The random number generator used to vary the time between these thread_yield() calls uses the same seed as the random device in System/161. This means that you can reproduce a specific execution sequence by using a fixed seed for the random number generator. You can pass an explicit seed into random device by editing the "random" line in your sys161.conf file. For example, to set the seed to 1, you would edit the line to look like:
28 random seed=1
We recommend that while you are writing and debugging your solutions you pick a seed and use it consistently. Once you are done with initial debugging/testing, remember to set the random device back to autoseed. This should allow you to test your solutions under varying conditions and may expose scenarios that you had not anticipated, which is central to effective testing.

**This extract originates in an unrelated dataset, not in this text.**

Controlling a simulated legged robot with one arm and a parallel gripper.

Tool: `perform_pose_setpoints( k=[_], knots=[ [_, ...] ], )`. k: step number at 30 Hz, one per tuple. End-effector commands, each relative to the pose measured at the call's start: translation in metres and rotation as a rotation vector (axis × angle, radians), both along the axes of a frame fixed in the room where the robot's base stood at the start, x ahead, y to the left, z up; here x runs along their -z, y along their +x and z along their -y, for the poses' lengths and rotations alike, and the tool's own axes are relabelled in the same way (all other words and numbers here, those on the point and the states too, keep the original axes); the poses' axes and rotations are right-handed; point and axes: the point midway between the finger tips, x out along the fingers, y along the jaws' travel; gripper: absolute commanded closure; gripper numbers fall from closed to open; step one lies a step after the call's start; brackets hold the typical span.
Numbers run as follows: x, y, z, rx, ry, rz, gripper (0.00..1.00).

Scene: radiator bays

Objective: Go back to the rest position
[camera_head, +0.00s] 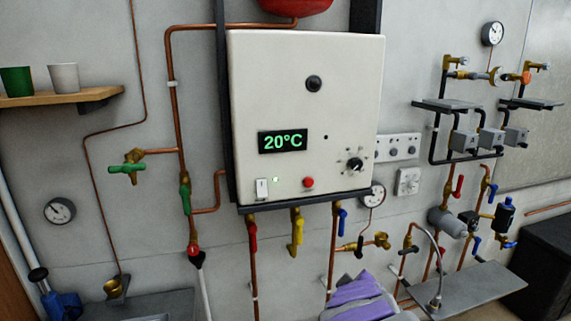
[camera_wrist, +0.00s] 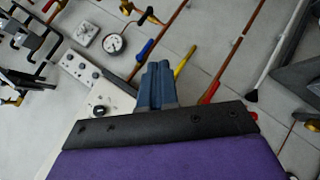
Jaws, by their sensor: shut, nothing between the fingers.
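My gripper (camera_wrist: 157,84) shows in the wrist view as blue-grey fingers pressed together beyond a black plate and purple housing. It is shut and empty. In the head view a purple and grey part of my arm shows at the bottom edge, below the boiler; the fingers cannot be made out there. The white boiler panel (camera_head: 300,100) has a green display (camera_head: 283,141) reading 20°C, a black knob (camera_head: 355,164), a red button (camera_head: 308,182) and a white switch (camera_head: 262,188). In the wrist view the panel (camera_wrist: 75,95) lies partly behind my gripper.
Red, yellow and blue valve handles (camera_head: 297,231) hang on pipes under the boiler. A shelf (camera_head: 90,98) with green and white cups is at the left. Pipework and a grey ledge (camera_head: 470,288) are at the right. A black box (camera_head: 545,262) stands at the far right.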

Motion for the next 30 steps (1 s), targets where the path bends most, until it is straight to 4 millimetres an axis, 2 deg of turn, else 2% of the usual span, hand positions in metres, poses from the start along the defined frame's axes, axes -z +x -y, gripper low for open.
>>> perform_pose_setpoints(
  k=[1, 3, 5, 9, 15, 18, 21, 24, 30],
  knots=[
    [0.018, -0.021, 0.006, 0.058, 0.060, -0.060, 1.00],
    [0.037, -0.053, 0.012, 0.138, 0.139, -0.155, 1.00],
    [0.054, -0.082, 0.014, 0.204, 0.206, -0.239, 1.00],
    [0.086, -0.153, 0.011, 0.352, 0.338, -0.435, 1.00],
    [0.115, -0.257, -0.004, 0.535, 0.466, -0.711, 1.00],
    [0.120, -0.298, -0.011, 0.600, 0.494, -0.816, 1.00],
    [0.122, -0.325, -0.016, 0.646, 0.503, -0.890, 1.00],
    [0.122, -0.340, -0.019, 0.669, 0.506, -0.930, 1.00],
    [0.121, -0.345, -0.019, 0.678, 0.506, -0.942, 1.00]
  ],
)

Additional Testing (0 points, but can be very helpful!)
Normally you would implement unit tests for everything you do. However, unit testing synchronization is tricky. So, to help you test your synch primitives in the ~*real world*~, we provided the solutions to synchronization problems from last year, which rely on your primitives.
Source code and problem statements are located in the following:
kern/synchprobs/elves.c
kern/synchprobs/airballoon.c
To run,
compile and start your kernel, and type:
sp1 to run elves
sp2 to run airballoon
Unfortunately, to check if your output is actually correct, you'll have to read and understand the problem statement in the source files, and then manually inspect the output to see if everything looks reasonable. (Hey, at least you don't have to do the problems anymore!)
| Submitting Your Assignment |
By 5:00 PM on Thursday, 2/2/2017, you should push the following to your Github Classroom repo:
See the handout How to Submit Assignments for preparing your assignment. Be sure to tag your repository to tell us that you have finished the assignment.
% git tag asst1-submit % git push origin master --tags
You do not need to print out anything for this assignment.